== Data for this task ==

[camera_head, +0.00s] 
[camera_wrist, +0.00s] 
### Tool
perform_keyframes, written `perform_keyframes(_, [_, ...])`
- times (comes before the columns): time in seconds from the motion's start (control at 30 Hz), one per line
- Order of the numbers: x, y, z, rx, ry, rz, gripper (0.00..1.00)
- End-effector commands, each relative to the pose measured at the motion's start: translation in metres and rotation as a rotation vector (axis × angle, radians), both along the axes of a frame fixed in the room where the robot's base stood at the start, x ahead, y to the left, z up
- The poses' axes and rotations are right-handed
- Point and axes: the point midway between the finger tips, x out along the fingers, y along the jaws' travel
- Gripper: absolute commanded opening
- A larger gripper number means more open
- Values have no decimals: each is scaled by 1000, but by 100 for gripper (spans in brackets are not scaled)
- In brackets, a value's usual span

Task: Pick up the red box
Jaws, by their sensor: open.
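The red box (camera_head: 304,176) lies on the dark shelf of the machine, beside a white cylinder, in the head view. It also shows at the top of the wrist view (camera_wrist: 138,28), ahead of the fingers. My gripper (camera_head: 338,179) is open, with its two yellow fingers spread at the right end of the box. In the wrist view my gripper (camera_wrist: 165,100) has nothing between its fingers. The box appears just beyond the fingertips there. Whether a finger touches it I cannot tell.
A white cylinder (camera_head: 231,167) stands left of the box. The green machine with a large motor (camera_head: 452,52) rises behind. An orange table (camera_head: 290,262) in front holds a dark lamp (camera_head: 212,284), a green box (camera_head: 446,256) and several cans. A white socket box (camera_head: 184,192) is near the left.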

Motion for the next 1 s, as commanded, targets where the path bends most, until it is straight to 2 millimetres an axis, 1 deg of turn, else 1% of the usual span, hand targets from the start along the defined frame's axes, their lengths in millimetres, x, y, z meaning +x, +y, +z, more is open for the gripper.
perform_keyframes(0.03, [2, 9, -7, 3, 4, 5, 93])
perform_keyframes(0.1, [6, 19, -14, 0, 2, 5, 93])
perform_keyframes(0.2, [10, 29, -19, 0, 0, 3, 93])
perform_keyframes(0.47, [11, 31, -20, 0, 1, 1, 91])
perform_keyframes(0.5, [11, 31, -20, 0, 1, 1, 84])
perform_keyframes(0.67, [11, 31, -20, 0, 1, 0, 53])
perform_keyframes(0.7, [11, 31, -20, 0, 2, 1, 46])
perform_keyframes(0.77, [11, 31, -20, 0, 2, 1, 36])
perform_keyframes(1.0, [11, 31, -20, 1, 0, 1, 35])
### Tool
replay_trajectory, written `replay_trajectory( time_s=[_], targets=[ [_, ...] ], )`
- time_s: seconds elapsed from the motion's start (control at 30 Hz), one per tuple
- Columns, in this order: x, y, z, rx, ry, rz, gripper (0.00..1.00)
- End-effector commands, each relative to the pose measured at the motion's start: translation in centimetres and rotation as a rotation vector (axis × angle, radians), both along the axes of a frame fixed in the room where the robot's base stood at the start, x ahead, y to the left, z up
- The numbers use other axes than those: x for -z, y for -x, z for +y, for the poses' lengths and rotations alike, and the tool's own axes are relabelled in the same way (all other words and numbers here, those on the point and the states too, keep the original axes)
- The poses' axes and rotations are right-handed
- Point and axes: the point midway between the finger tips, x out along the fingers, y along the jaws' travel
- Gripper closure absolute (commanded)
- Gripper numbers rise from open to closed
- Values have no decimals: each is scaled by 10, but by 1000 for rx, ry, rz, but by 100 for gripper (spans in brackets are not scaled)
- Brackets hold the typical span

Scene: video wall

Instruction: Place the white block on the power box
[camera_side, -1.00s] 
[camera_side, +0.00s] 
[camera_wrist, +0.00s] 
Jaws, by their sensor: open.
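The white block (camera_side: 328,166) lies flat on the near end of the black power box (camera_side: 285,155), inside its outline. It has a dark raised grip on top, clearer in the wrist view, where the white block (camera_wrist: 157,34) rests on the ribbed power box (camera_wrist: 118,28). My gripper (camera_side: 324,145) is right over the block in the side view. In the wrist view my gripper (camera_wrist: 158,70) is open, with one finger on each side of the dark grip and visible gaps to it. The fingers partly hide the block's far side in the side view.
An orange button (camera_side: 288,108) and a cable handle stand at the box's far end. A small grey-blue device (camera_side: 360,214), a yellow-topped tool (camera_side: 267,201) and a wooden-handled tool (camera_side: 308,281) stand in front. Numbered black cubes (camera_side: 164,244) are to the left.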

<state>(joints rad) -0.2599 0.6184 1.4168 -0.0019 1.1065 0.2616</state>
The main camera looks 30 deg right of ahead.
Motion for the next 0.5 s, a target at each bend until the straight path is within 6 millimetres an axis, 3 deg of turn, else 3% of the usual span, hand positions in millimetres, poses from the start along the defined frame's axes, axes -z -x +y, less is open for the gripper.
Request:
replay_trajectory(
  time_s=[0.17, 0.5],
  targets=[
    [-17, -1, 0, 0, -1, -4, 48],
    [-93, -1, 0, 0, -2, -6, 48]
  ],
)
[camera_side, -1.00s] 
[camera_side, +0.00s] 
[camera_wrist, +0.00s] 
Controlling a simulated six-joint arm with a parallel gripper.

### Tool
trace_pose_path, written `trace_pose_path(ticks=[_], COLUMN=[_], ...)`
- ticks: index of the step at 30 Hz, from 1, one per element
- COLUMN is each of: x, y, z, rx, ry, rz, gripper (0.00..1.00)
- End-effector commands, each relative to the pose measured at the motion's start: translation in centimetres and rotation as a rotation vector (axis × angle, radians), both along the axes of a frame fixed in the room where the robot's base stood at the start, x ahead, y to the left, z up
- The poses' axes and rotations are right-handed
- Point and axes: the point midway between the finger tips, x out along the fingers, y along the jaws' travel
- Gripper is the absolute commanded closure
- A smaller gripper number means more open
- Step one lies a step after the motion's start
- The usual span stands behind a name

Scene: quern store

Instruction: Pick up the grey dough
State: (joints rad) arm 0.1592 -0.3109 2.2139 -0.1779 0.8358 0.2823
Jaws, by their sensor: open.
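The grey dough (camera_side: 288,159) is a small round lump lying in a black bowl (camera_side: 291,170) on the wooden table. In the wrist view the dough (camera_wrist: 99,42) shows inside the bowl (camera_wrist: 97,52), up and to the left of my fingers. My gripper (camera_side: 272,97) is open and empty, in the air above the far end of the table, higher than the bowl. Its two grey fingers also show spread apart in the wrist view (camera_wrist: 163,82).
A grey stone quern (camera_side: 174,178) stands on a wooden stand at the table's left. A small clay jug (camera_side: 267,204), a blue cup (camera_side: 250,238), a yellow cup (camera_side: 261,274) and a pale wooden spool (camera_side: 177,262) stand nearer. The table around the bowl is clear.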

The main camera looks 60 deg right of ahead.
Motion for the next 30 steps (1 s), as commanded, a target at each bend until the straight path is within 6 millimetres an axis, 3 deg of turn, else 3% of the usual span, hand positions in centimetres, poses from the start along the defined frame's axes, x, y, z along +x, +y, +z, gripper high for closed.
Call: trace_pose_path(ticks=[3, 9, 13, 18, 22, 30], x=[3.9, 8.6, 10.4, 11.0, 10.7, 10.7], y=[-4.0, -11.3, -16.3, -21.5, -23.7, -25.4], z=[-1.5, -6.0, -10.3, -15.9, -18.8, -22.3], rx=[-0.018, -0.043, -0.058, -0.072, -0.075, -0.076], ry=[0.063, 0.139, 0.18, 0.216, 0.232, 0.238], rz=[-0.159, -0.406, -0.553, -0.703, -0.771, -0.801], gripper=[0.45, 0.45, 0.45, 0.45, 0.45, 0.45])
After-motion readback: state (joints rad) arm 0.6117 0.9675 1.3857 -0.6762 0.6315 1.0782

===

## [Written task]
Write out every record verbatim.

## [Result of the exercise]
[camera_head, +0.00s] 
[camera_wrist, +0.00s] 
### Tool
perform_keyframes, written `perform_keyframes(_, [_, ...])`
- times (comes before the columns): time in seconds from the motion's start (control at 30 Hz), one per line
- Order of the numbers: x, y, z, rx, ry, rz, gripper (0.00..1.00)
- End-effector commands, each relative to the pose measured at the motion's start: translation in metres and rotation as a rotation vector (axis × angle, radians), both along the axes of a frame fixed in the room where the robot's base stood at the start, x ahead, y to the left, z up
- The poses' axes and rotations are right-handed
- Point and axes: the point midway between the finger tips, x out along the fingers, y along the jaws' travel
- Gripper: absolute commanded opening
- A larger gripper number means more open
- Values have no decimals: each is scaled by 1000, but by 100 for gripper (spans in brackets are not scaled)
- In brackets, a value's usual span

Task: Pick up the red box
Jaws, by their sensor: open.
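The red box (camera_head: 304,176) lies on the dark shelf of the machine, beside a white cylinder, in the head view. It also shows at the top of the wrist view (camera_wrist: 138,28), ahead of the fingers. My gripper (camera_head: 338,179) is open, with its two yellow fingers spread at the right end of the box. In the wrist view my gripper (camera_wrist: 165,100) has nothing between its fingers. The box appears just beyond the fingertips there. Whether a finger touches it I cannot tell.
A white cylinder (camera_head: 231,167) stands left of the box. The green machine with a large motor (camera_head: 452,52) rises behind. An orange table (camera_head: 290,262) in front holds a dark lamp (camera_head: 212,284), a green box (camera_head: 446,256) and several cans. A white socket box (camera_head: 184,192) is near the left.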

Motion for the next 1 s, as commanded, targets where the path bends most, until it is straight to 2 millimetres an axis, 1 deg of turn, else 1% of the usual span, hand targets from the start along the defined frame's axes, their lengths in millimetres, x, y, z meaning +x, +y, +z, more is open for the gripper.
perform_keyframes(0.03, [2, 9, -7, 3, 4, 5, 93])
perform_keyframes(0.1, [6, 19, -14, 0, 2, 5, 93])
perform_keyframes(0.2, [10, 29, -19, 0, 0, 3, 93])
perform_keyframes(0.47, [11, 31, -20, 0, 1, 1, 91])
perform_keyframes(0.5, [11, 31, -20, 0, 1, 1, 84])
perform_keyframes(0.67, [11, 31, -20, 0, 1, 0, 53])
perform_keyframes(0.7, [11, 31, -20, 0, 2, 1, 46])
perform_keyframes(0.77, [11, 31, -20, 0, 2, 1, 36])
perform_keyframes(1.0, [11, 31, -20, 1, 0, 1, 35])
### Tool
replay_trajectory, written `replay_trajectory( time_s=[_], targets=[ [_, ...] ], )`
- time_s: seconds elapsed from the motion's start (control at 30 Hz), one per tuple
- Columns, in this order: x, y, z, rx, ry, rz, gripper (0.00..1.00)
- End-effector commands, each relative to the pose measured at the motion's start: translation in centimetres and rotation as a rotation vector (axis × angle, radians), both along the axes of a frame fixed in the room where the robot's base stood at the start, x ahead, y to the left, z up
- The numbers use other axes than those: x for -z, y for -x, z for +y, for the poses' lengths and rotations alike, and the tool's own axes are relabelled in the same way (all other words and numbers here, those on the point and the states too, keep the original axes)
- The poses' axes and rotations are right-handed
- Point and axes: the point midway between the finger tips, x out along the fingers, y along the jaws' travel
- Gripper closure absolute (commanded)
- Gripper numbers rise from open to closed
- Values have no decimals: each is scaled by 10, but by 1000 for rx, ry, rz, but by 100 for gripper (spans in brackets are not scaled)
- Brackets hold the typical span

Scene: video wall

Instruction: Place the white block on the power box
[camera_side, -1.00s] 
[camera_side, +0.00s] 
[camera_wrist, +0.00s] 
Jaws, by their sensor: open.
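The white block (camera_side: 328,166) lies flat on the near end of the black power box (camera_side: 285,155), inside its outline. It has a dark raised grip on top, clearer in the wrist view, where the white block (camera_wrist: 157,34) rests on the ribbed power box (camera_wrist: 118,28). My gripper (camera_side: 324,145) is right over the block in the side view. In the wrist view my gripper (camera_wrist: 158,70) is open, with one finger on each side of the dark grip and visible gaps to it. The fingers partly hide the block's far side in the side view.
An orange button (camera_side: 288,108) and a cable handle stand at the box's far end. A small grey-blue device (camera_side: 360,214), a yellow-topped tool (camera_side: 267,201) and a wooden-handled tool (camera_side: 308,281) stand in front. Numbered black cubes (camera_side: 164,244) are to the left.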

<state>(joints rad) -0.2599 0.6184 1.4168 -0.0019 1.1065 0.2616</state>
The main camera looks 30 deg right of ahead.
Motion for the next 0.5 s, a target at each bend until the straight path is within 6 millimetres an axis, 3 deg of turn, else 3% of the usual span, hand positions in millimetres, poses from the start along the defined frame's axes, axes -z -x +y, less is open for the gripper.
Request:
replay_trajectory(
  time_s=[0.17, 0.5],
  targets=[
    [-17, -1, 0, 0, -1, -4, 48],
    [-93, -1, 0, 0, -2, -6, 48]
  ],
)
[camera_side, -1.00s] 
[camera_side, +0.00s] 
[camera_wrist, +0.00s] 
Controlling a simulated six-joint arm with a parallel gripper.

### Tool
trace_pose_path, written `trace_pose_path(ticks=[_], COLUMN=[_], ...)`
- ticks: index of the step at 30 Hz, from 1, one per element
- COLUMN is each of: x, y, z, rx, ry, rz, gripper (0.00..1.00)
- End-effector commands, each relative to the pose measured at the motion's start: translation in centimetres and rotation as a rotation vector (axis × angle, radians), both along the axes of a frame fixed in the room where the robot's base stood at the start, x ahead, y to the left, z up
- The poses' axes and rotations are right-handed
- Point and axes: the point midway between the finger tips, x out along the fingers, y along the jaws' travel
- Gripper is the absolute commanded closure
- A smaller gripper number means more open
- Step one lies a step after the motion's start
- The usual span stands behind a name

Scene: quern store

Instruction: Pick up the grey dough
State: (joints rad) arm 0.1592 -0.3109 2.2139 -0.1779 0.8358 0.2823
Jaws, by their sensor: open.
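The grey dough (camera_side: 288,159) is a small round lump lying in a black bowl (camera_side: 291,170) on the wooden table. In the wrist view the dough (camera_wrist: 99,42) shows inside the bowl (camera_wrist: 97,52), up and to the left of my fingers. My gripper (camera_side: 272,97) is open and empty, in the air above the far end of the table, higher than the bowl. Its two grey fingers also show spread apart in the wrist view (camera_wrist: 163,82).
A grey stone quern (camera_side: 174,178) stands on a wooden stand at the table's left. A small clay jug (camera_side: 267,204), a blue cup (camera_side: 250,238), a yellow cup (camera_side: 261,274) and a pale wooden spool (camera_side: 177,262) stand nearer. The table around the bowl is clear.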

The main camera looks 60 deg right of ahead.
Motion for the next 30 steps (1 s), as commanded, a target at each bend until the straight path is within 6 millimetres an axis, 3 deg of turn, else 3% of the usual span, hand positions in centimetres, poses from the start along the defined frame's axes, x, y, z along +x, +y, +z, gripper high for closed.
Call: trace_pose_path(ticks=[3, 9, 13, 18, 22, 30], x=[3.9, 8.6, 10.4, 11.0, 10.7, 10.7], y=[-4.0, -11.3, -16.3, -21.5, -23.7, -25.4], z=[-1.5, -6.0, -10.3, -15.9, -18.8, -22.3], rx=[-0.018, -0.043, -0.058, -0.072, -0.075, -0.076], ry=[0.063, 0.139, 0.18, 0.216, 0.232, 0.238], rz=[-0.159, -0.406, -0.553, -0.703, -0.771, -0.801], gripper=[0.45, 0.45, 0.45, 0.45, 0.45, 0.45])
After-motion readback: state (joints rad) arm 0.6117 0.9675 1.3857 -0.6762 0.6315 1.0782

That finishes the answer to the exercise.